Goal of the exercise ::
Review the lines that follow and copy each one that contains the word "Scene".
[Start Data provided]
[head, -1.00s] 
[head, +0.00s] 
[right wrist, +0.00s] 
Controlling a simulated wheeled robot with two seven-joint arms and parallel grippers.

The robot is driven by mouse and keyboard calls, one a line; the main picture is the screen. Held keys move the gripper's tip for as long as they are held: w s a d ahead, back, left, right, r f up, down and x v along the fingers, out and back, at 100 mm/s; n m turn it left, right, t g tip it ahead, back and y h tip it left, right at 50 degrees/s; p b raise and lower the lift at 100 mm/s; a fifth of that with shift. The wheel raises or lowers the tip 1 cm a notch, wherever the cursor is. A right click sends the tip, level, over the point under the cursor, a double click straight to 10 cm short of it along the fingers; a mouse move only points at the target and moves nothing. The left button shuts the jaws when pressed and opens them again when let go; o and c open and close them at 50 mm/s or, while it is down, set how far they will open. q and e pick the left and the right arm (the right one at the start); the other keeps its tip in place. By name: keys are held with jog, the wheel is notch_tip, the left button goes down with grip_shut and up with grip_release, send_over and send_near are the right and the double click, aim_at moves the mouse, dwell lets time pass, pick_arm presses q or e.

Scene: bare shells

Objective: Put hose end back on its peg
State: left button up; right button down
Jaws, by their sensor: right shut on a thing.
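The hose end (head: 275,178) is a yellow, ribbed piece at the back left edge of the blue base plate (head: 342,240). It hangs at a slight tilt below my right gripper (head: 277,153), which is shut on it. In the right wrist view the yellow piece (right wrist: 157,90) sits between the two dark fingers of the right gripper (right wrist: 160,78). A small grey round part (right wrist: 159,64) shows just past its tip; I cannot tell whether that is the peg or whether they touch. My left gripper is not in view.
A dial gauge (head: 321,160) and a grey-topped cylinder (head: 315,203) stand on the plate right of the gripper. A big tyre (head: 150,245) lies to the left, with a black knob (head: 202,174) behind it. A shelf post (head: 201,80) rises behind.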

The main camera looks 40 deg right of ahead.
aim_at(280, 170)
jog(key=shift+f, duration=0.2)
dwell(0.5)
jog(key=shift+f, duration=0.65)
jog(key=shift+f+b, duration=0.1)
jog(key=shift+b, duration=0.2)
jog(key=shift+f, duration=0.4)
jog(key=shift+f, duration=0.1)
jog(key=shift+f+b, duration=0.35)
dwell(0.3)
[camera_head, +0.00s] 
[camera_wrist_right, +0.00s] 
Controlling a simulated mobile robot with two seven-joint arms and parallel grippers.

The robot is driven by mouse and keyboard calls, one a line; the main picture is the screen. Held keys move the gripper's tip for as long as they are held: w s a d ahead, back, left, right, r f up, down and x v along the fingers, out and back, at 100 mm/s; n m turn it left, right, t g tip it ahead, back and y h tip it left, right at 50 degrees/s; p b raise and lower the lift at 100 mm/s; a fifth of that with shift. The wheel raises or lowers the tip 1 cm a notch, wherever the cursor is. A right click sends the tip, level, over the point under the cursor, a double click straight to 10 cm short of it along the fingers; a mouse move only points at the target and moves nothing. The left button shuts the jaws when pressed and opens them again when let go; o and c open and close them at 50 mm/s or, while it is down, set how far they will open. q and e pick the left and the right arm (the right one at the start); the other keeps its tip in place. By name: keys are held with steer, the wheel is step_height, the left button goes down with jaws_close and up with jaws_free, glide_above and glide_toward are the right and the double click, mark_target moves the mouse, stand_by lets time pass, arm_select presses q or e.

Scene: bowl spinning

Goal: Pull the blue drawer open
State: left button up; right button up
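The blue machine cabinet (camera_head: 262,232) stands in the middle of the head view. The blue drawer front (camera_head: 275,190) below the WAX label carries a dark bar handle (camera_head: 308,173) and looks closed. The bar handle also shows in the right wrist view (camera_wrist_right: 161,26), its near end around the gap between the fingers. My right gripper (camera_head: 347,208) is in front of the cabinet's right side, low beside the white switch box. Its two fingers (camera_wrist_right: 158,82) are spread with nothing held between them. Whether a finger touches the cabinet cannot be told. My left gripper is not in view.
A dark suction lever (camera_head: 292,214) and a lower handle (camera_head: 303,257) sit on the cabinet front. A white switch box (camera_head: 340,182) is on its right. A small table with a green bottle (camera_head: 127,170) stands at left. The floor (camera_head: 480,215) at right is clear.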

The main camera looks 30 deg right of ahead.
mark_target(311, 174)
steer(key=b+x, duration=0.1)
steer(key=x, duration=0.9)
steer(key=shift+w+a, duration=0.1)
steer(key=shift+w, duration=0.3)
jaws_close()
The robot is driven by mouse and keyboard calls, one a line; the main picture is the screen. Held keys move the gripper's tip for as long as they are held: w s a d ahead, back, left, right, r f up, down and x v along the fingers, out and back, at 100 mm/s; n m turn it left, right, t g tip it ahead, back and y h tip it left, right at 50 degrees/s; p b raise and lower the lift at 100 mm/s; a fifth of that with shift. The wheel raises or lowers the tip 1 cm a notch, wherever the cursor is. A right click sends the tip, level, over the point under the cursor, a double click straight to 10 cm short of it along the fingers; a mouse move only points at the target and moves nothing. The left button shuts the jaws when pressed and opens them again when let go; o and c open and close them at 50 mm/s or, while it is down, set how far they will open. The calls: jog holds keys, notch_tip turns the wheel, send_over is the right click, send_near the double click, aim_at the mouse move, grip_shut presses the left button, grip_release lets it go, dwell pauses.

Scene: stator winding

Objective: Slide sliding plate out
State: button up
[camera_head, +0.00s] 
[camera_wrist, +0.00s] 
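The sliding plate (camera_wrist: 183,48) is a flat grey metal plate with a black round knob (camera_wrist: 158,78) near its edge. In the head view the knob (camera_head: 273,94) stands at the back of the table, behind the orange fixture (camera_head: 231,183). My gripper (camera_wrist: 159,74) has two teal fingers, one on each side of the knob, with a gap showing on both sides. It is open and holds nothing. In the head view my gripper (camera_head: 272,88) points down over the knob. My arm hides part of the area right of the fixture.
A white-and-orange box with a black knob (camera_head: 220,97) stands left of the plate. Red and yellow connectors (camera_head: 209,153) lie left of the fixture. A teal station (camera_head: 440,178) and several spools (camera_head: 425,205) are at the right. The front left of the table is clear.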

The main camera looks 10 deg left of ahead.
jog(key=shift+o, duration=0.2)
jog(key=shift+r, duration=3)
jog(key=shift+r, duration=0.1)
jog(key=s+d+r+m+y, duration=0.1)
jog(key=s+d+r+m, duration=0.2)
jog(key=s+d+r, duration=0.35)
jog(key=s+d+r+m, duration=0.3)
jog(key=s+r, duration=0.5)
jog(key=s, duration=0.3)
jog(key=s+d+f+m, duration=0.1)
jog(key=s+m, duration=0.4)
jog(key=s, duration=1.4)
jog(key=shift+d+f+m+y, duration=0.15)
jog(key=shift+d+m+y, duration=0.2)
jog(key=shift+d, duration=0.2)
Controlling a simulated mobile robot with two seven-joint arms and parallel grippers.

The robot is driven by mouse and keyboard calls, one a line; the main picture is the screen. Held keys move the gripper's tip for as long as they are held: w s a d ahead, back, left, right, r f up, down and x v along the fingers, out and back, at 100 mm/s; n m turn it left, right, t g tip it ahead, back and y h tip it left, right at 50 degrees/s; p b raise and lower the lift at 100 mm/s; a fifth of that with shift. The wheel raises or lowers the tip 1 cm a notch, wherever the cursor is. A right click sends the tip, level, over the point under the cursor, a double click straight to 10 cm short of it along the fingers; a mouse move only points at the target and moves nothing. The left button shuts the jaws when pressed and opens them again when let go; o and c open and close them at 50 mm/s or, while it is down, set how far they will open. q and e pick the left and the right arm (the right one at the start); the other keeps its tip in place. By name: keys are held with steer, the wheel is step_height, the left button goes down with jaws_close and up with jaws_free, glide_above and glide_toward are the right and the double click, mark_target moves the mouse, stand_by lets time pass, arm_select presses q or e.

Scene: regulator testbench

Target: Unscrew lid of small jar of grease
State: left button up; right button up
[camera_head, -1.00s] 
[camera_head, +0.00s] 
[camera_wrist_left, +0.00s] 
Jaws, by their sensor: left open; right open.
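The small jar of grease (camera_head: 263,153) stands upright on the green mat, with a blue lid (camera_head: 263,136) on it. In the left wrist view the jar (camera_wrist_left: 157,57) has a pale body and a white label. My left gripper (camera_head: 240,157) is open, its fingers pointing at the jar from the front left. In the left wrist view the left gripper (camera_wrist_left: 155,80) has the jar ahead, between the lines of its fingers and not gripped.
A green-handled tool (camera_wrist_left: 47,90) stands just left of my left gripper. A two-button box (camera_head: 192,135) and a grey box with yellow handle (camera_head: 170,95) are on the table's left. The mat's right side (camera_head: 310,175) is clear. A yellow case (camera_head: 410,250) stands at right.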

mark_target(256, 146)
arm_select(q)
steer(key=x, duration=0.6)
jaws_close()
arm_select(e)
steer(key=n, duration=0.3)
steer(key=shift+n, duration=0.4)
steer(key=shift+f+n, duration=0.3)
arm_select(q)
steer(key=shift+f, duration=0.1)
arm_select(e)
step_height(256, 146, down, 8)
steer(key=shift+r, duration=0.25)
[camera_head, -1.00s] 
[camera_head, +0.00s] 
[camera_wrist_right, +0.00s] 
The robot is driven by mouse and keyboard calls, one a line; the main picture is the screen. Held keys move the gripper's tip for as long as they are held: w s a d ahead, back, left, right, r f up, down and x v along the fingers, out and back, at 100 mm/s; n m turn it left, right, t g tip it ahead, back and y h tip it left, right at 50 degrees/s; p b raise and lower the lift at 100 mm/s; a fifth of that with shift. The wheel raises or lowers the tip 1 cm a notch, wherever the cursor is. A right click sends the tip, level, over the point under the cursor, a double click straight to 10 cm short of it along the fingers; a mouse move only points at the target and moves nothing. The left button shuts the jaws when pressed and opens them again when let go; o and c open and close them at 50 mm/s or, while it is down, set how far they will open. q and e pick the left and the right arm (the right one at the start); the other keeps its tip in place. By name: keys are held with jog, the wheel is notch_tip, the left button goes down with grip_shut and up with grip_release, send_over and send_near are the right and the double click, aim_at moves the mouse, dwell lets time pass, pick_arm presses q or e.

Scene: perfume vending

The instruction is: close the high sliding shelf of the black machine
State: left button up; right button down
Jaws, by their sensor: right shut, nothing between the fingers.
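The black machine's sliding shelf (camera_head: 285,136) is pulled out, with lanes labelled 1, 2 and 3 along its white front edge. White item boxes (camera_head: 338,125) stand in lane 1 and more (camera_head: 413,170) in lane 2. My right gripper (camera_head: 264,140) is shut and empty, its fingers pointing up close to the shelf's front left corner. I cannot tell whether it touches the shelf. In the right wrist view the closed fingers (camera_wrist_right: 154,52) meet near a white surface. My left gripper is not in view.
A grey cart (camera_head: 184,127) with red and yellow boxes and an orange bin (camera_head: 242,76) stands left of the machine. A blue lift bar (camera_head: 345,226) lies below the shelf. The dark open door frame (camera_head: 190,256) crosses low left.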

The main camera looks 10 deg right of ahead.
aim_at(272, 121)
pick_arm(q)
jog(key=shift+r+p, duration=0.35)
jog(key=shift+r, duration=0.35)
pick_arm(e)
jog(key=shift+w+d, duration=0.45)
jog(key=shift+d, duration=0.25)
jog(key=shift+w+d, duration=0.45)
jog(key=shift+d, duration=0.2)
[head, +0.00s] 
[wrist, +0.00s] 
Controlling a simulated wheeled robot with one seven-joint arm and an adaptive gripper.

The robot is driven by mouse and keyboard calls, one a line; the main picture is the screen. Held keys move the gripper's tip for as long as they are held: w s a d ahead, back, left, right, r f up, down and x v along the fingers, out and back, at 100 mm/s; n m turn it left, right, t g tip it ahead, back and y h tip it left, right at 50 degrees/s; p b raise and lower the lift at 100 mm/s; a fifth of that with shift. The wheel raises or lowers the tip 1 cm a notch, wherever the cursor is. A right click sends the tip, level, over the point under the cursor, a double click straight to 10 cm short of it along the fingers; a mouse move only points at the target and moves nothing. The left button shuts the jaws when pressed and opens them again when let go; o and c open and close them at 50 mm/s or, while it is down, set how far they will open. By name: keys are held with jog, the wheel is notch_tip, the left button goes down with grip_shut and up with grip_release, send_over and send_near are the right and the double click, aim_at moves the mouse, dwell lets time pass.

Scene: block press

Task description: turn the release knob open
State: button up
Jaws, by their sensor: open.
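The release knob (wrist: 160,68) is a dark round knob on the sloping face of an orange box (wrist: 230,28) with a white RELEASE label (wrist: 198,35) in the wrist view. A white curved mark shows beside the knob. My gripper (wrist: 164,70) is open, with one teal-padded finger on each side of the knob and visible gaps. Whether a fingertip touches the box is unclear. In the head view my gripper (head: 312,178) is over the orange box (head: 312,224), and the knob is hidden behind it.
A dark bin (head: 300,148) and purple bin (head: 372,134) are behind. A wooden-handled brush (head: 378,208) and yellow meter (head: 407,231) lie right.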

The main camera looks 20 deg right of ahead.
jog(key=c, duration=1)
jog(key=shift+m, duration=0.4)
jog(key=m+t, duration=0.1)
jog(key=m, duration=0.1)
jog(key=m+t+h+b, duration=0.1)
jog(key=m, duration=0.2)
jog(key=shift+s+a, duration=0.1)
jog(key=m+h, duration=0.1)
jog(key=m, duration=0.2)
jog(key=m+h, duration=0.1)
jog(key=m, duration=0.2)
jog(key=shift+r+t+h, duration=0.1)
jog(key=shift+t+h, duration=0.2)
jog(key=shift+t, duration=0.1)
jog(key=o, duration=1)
[End Data provided]
Full output ::
Scene: bare shells
Scene: bowl spinning
Scene: stator winding
Scene: regulator testbench
Scene: perfume vending
Scene: block press

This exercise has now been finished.